I worked as a little sales girl in Christine's Retail Store in Royal Oak, MI starting in 1995. The story about "Button Decisions" in the book brought back memories from that time. Christine would have Susan cut out the collection, and then it would be sent to the sew-ers (I wasn't allowed to sew way back then!). One woman would do the serging and we (me and or Susan or Christine) would have to press up hems and press/shrink the fabric and then one or more sew-ers would finish the hems and topstitching. After everything was finished and pressed and hung on hangers Christine would pull out the buttons. It was a big production and everything had to have the perfect buttons. I think many of Christine's customers enjoyed the attention to the buttons as much as the fit of the garments.

I also remember the joy Christine takes in choosing beautiful fabrics, that much hasn't changed!

Much of what I do in sewing is from watching and listening to Christine, I think I learned to really sew from her Patterns. I love the easy way her patterns go together and especially the fit of the armholes. I often find myself adjusting other patterns to make them easier or more friendly, eliminating facings, pins, serging darts,etc.

The article "Clip Those Threads" actually gave me a chuckle, it is one of my bad habits to leave some threads hanging, it is actually the thing that I get the most comments about! I do try to be neat, but I chronically leave the threads at the start of hem seams. I think I do end up getting them, unless I'm on a tight deadline and working really fast. People do end up not complaining after a while, so either I get better or they give up!
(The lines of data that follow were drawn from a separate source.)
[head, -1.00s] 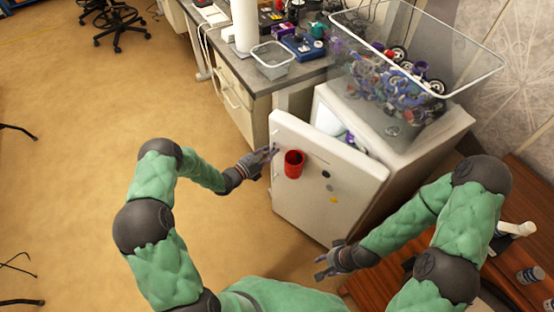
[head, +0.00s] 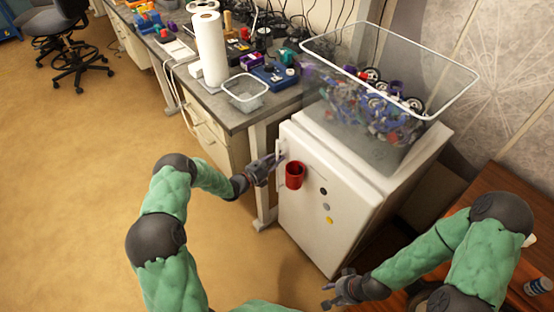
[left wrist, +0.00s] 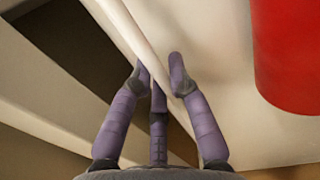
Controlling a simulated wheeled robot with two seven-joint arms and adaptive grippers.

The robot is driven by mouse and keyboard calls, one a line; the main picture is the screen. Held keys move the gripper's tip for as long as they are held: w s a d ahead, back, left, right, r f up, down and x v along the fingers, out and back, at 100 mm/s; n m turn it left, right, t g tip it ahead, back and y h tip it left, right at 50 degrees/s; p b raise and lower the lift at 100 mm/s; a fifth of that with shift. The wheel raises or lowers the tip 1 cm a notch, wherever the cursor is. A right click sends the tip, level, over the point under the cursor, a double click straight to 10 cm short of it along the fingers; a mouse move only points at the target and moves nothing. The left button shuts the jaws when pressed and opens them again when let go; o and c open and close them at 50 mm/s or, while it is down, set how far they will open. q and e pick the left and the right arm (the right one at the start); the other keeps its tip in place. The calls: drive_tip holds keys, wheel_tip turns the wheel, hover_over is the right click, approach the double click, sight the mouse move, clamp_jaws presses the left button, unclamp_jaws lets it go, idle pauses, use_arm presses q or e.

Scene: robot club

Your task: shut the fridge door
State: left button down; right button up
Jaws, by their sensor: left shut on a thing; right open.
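The white fridge (head: 370,190) stands at the right end of the workbench. Its door (head: 305,215) lies against or very close to the body in the head view; whether a thin gap is left I cannot tell. My left gripper (head: 276,163) is shut on the door handle (head: 281,160) at the door's left edge. The left wrist view shows its fingers around the pale handle bar (left wrist: 142,35), beside a red cup (left wrist: 290,55). That red cup (head: 295,175) is fixed to the door front. My right gripper (head: 330,292) is open and empty, low in front of the fridge.
A clear bin (head: 385,110) full of parts stands on the fridge. The workbench (head: 235,117) to the left holds a paper roll (head: 208,50), a clear tub (head: 244,90) and tools. A brown wooden table (head: 490,190) is at the right.

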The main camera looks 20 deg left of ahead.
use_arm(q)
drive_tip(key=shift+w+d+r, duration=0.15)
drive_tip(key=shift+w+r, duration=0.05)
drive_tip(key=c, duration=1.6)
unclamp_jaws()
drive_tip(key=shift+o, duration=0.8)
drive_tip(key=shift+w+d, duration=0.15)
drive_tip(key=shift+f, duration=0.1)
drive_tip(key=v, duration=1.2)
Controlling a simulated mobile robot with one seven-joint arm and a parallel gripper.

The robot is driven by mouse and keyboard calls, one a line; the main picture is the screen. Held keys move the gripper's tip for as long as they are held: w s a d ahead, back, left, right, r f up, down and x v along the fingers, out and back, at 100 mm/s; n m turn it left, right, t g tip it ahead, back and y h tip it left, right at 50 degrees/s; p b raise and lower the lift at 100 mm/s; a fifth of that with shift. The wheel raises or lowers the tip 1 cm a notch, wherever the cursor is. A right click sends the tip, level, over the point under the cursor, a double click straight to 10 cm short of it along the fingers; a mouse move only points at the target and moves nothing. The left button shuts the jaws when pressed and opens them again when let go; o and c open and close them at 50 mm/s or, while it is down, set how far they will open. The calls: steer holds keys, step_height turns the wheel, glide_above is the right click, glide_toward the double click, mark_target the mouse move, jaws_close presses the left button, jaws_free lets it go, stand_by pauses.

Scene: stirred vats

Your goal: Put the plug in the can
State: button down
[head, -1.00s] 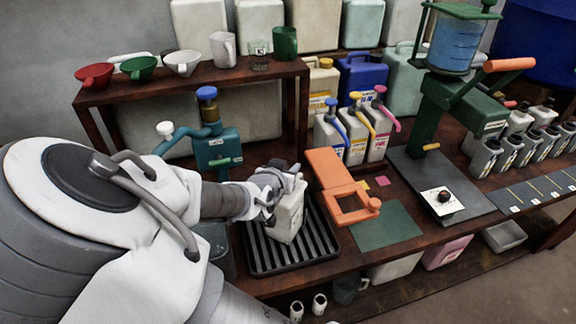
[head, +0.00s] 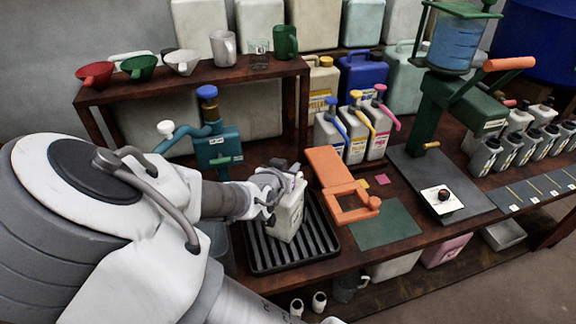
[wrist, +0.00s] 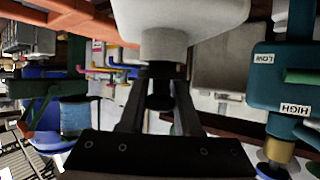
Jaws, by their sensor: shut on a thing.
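A white can (head: 290,216) with a printed label stands on the ribbed black tray (head: 262,262). My gripper (head: 279,184) is at the can's top, on its left side in the head view. In the wrist view, my gripper (wrist: 160,78) is shut on a dark round plug (wrist: 160,90). The plug lines up with the pale neck of the can (wrist: 180,14), close to its mouth. I cannot tell whether the plug's end is inside the neck. In the head view the plug is mostly hidden by my gripper.
An orange frame (head: 328,168) stands close to the right of the tray. A teal pump unit (head: 216,150) stands behind my wrist. Several jugs with coloured spouts (head: 357,135) stand at the back. A green mat (head: 385,224) lies clear on the right.

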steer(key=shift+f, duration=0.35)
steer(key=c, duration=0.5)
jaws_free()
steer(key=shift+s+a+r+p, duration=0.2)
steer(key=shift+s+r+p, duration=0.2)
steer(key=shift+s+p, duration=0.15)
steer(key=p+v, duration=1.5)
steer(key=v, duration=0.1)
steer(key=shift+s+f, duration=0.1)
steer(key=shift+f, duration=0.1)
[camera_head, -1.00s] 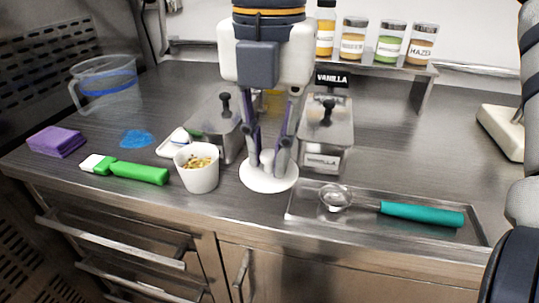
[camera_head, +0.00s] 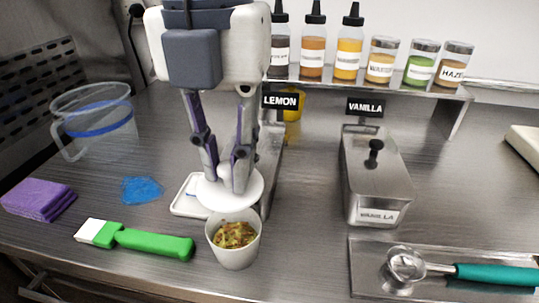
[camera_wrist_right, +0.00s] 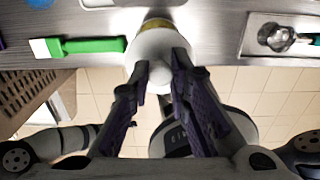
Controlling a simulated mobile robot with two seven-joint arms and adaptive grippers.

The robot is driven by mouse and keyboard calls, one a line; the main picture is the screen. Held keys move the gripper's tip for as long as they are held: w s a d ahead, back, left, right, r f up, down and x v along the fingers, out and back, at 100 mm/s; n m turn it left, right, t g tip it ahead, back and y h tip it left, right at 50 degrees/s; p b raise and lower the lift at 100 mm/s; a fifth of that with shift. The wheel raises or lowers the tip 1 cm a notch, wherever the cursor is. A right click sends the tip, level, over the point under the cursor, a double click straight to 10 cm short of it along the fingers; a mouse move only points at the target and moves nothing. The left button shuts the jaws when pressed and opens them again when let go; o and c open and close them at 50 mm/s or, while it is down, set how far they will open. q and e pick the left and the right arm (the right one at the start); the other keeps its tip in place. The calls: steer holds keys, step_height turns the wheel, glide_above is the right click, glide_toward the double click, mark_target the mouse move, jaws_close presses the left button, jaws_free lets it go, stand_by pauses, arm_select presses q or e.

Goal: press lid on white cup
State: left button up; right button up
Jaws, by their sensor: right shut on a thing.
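The white cup (camera_head: 234,252) stands upright near the front edge of the counter, with yellow-green bits inside. Its top is uncovered in the head view, and its yellowish contents also show in the wrist view (camera_wrist_right: 157,23). My right gripper (camera_head: 226,184) is shut on the round white lid (camera_head: 252,190) by its middle. The lid is roughly level, just behind the cup in the head view, meeting its far rim in the picture. I cannot tell whether they touch. In the wrist view the lid (camera_wrist_right: 152,46) hides part of the cup. My left gripper is not in view.
A green-handled spatula (camera_head: 150,241), blue patch (camera_head: 141,190), purple cloth (camera_head: 38,200) and clear jug (camera_head: 97,125) are left. Behind the gripper are a small white tray (camera_head: 183,206) and the lemon bin. The vanilla bin (camera_head: 372,205) and a scoop tray (camera_head: 362,271) are right.

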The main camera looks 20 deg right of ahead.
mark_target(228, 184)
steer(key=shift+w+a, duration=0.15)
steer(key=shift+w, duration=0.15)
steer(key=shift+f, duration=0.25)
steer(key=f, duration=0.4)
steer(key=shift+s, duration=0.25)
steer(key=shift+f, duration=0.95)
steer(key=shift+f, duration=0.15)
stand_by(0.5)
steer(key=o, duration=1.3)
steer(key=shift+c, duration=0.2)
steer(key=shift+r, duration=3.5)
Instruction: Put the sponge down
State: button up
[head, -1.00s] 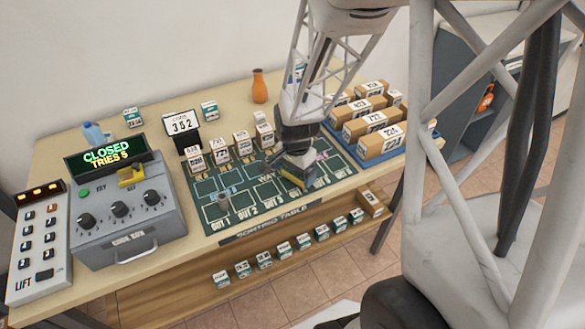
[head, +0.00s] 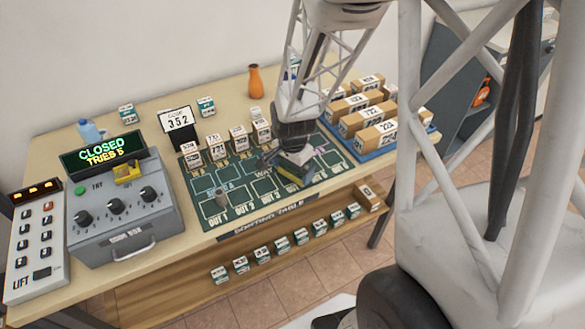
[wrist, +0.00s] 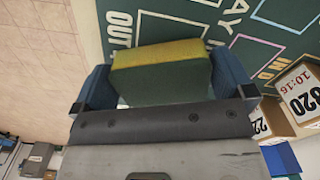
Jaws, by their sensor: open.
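The sponge (wrist: 161,78) is a block with a yellow layer and a dark green layer. In the wrist view it sits between the two blue fingers of my gripper (wrist: 162,84), close to both; whether they touch it I cannot tell. In the head view my gripper (head: 296,160) is low over the right part of the green sorting mat (head: 240,212). The sponge shows as a small yellow edge (head: 291,179) under it, at or just above the mat. My gripper is open around the sponge and partly hides it.
Small numbered boxes (head: 238,139) stand along the mat's back edge. A blue tray (head: 366,158) with cartons is to the right. A grey code box (head: 125,215) and a lift panel (head: 38,240) are at left. The mat's front left is mostly clear.

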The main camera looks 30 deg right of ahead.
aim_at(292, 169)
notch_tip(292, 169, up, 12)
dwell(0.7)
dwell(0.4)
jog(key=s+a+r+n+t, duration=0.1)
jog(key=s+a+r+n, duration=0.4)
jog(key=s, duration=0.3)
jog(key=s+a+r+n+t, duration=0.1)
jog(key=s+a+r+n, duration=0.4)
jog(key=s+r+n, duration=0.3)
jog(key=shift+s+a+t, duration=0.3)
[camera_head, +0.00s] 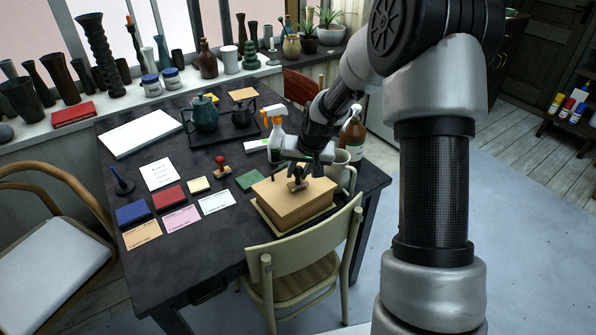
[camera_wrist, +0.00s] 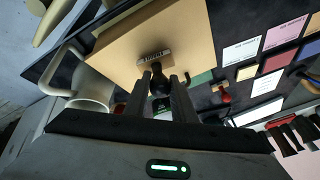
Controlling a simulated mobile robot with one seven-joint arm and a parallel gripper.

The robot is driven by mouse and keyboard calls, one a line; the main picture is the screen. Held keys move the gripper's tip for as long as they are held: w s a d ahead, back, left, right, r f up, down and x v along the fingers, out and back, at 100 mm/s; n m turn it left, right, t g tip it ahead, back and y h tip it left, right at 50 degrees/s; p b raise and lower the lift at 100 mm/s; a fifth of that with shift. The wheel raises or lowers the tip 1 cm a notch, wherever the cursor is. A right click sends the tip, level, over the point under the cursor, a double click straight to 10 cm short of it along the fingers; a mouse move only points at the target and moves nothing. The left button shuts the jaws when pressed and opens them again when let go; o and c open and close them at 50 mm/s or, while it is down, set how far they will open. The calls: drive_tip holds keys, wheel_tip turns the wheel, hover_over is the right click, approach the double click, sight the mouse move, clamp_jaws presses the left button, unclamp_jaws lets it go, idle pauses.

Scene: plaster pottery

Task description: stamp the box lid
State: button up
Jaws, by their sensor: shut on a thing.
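The cardboard box (camera_head: 290,208) stands on the dark table near its front right edge, with a plain tan lid; the lid also shows in the wrist view (camera_wrist: 190,30). My gripper (camera_head: 298,174) is above the lid, shut on a stamp with a dark handle and a wooden base (camera_head: 297,185). In the wrist view the handle is between the fingers (camera_wrist: 165,90), and the stamp's base (camera_wrist: 155,56) appears against the lid. I cannot tell whether it touches the lid. No mark shows on the visible part of the lid.
A red-handled stamp (camera_head: 221,167) and a blue stamp (camera_head: 121,183) stand on the table. Blue (camera_head: 133,213), red (camera_head: 169,197) and green (camera_head: 250,180) pads lie there with paper cards. A white mug (camera_head: 342,165), spray bottle (camera_head: 275,138) and brown bottle (camera_head: 353,136) are close behind the box. A chair (camera_head: 305,255) stands in front.

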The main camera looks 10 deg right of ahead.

I also love Christine's take on "The Little Black Dress" and how it relates to sewing "...it signifies all the good things about clothes. If you have the perfect little black dress in your closet, life is good. It is something you can depend on. You can be in your comfort zone the second you slip that dress on. It's a state of mind."

All and all I really enjoyed the book, if you are looking for some fun informative reading about sewing I highly recommend it!